*YOUR GOAL*: Print the lines that start the entries and continue through the one holding "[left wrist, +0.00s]", please, exactly and with the pictures omitted.

*Records from a dataset*:
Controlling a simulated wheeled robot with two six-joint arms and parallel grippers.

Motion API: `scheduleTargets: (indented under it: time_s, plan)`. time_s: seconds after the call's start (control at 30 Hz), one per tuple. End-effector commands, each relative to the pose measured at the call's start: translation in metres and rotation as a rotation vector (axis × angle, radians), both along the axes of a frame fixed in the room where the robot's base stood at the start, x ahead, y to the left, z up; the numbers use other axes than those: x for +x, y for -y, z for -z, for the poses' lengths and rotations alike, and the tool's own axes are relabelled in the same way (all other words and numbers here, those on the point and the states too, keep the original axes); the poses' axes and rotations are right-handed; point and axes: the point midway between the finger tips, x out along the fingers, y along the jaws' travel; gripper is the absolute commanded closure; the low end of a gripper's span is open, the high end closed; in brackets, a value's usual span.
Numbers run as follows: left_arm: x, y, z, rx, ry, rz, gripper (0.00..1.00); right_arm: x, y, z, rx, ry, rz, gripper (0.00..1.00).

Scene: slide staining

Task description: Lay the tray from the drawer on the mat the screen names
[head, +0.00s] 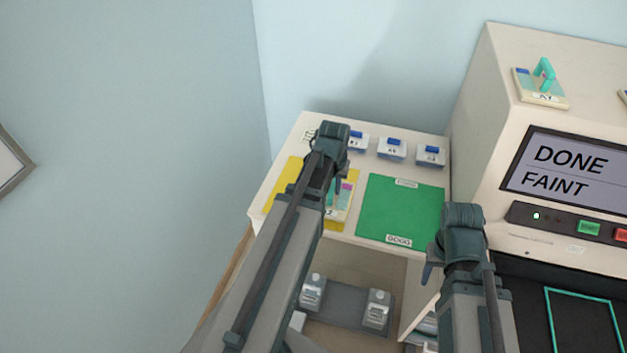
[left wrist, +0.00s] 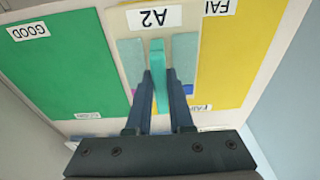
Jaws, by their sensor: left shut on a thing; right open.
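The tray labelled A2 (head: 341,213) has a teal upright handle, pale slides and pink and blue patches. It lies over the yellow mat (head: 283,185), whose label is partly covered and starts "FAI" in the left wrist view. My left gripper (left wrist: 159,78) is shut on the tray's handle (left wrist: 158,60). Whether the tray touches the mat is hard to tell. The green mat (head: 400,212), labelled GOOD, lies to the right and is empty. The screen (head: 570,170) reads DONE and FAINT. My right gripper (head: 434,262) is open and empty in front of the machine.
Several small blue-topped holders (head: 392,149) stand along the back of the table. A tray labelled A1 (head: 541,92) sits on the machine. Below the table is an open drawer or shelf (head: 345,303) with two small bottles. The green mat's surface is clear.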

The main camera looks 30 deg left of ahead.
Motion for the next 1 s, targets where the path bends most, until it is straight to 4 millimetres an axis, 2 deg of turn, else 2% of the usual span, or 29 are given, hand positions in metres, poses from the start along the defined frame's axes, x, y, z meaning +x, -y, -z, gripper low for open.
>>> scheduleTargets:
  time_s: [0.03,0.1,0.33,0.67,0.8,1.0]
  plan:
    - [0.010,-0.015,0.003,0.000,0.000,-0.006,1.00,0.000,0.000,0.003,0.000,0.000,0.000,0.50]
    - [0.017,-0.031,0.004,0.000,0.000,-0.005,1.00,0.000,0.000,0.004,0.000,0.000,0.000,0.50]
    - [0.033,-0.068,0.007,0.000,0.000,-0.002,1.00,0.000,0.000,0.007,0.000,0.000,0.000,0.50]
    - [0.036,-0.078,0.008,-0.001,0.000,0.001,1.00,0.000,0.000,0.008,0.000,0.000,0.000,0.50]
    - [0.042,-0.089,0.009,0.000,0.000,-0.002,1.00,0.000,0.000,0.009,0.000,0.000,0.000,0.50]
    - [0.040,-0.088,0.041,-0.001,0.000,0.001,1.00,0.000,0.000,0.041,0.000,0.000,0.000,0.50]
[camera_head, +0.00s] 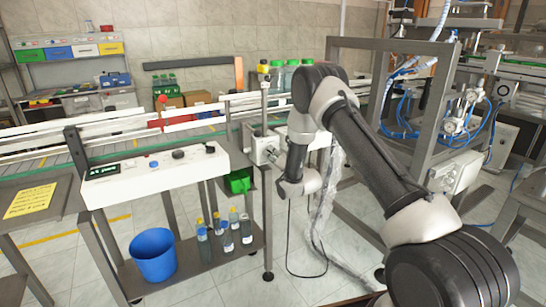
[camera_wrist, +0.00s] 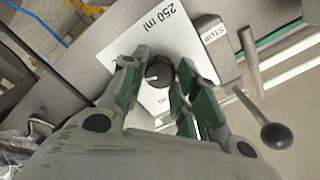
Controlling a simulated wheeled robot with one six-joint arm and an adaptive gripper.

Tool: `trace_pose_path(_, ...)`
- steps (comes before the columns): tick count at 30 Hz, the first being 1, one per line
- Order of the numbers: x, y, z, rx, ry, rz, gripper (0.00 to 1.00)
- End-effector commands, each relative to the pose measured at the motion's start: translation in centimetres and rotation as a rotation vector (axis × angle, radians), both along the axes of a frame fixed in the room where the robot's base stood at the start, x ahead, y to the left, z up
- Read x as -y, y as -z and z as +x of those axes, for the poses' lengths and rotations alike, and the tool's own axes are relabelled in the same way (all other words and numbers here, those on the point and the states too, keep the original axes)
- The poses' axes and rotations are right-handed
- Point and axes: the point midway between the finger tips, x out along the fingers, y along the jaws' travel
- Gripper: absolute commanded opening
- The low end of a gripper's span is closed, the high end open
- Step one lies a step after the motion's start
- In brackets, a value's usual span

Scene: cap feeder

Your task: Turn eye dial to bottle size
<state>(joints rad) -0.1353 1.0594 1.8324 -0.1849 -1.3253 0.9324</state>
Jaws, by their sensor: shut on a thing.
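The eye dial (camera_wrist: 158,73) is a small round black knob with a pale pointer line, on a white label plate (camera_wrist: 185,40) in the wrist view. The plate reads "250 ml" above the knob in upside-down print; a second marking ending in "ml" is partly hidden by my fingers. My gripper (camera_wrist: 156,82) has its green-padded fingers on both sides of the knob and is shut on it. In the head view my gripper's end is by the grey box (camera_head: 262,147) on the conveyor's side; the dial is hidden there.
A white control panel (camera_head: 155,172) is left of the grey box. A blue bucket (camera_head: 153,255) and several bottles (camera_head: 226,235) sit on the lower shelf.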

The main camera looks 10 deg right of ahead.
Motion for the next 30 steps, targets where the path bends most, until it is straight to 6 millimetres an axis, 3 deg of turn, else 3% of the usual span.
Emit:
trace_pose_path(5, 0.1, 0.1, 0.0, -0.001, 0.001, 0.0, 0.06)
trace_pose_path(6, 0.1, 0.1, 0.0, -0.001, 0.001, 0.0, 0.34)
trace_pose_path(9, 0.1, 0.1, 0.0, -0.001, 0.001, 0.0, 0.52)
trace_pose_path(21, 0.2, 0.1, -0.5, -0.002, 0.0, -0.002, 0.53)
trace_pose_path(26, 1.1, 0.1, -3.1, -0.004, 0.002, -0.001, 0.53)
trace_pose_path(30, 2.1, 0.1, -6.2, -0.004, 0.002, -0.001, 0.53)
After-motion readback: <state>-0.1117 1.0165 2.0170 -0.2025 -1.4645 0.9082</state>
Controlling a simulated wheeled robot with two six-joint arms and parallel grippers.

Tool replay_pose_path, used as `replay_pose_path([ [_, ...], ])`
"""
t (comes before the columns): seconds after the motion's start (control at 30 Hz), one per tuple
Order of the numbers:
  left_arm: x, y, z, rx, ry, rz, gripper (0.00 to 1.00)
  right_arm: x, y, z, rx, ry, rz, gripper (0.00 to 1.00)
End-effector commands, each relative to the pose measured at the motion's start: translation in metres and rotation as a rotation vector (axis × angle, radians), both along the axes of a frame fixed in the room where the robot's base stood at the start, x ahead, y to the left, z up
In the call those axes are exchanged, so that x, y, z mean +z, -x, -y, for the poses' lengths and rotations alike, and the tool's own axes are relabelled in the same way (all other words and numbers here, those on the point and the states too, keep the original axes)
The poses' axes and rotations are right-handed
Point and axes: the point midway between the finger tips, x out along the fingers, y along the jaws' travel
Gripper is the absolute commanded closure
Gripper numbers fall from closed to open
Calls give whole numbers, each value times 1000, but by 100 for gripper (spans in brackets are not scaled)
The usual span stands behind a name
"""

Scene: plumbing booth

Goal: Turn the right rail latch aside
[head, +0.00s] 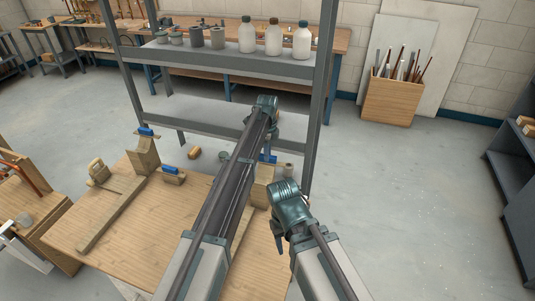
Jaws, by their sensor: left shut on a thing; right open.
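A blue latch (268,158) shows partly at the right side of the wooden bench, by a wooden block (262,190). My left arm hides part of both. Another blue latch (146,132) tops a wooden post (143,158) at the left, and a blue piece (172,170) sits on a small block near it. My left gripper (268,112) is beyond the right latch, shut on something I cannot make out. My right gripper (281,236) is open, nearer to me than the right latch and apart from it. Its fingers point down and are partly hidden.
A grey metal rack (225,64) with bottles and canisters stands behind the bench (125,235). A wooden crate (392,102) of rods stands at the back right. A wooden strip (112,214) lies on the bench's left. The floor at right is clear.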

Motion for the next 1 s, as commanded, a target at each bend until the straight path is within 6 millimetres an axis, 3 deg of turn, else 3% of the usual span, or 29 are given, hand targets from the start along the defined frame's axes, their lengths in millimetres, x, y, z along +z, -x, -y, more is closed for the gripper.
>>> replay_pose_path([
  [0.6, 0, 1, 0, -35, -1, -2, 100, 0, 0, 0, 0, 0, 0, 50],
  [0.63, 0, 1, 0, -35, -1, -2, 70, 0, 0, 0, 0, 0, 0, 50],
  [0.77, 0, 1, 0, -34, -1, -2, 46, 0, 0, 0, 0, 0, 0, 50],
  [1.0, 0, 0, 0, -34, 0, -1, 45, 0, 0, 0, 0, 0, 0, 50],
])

*OUTPUT BELOW*:
Controlling a simulated wheeled robot with two six-joint arms and parallel grippers.

Motion API: `scheduleTargets: (indented under it: time_s, plan)`. time_s: seconds after the call's start (control at 30 Hz), one per tuple. End-effector commands, each relative to the pose measured at the call's start: translation in metres and rotation as a rotation vector (axis × angle, radians), both along the axes of a frame fixed in the room where the robot's base stood at the start, x ahead, y to the left, z up; the numbers use other axes than those: x for +x, y for -y, z for -z, for the poses' lengths and rotations alike, and the tool's own axes are relabelled in the same way (all other words and numbers here, those on the point and the states too, keep the original axes); the poses' axes and rotations are right-handed; point and axes: the point midway between the finger tips, x out along the fingers, y along the jaws' travel; gripper is the absolute commanded closure; the low end of a gripper's span is open, the high end closed; in brackets, a value's usual span.
Numbers run as follows: left_arm: x, y, z, rx, ry, rz, gripper (0.00..1.00); right_arm: x, y, z, rx, ry, rz, gripper (0.00..1.00).

Scene: slide staining

Task description: Lay the tray from the drawer on the mat the screen names
[head, +0.00s] 
[left wrist, +0.00s] 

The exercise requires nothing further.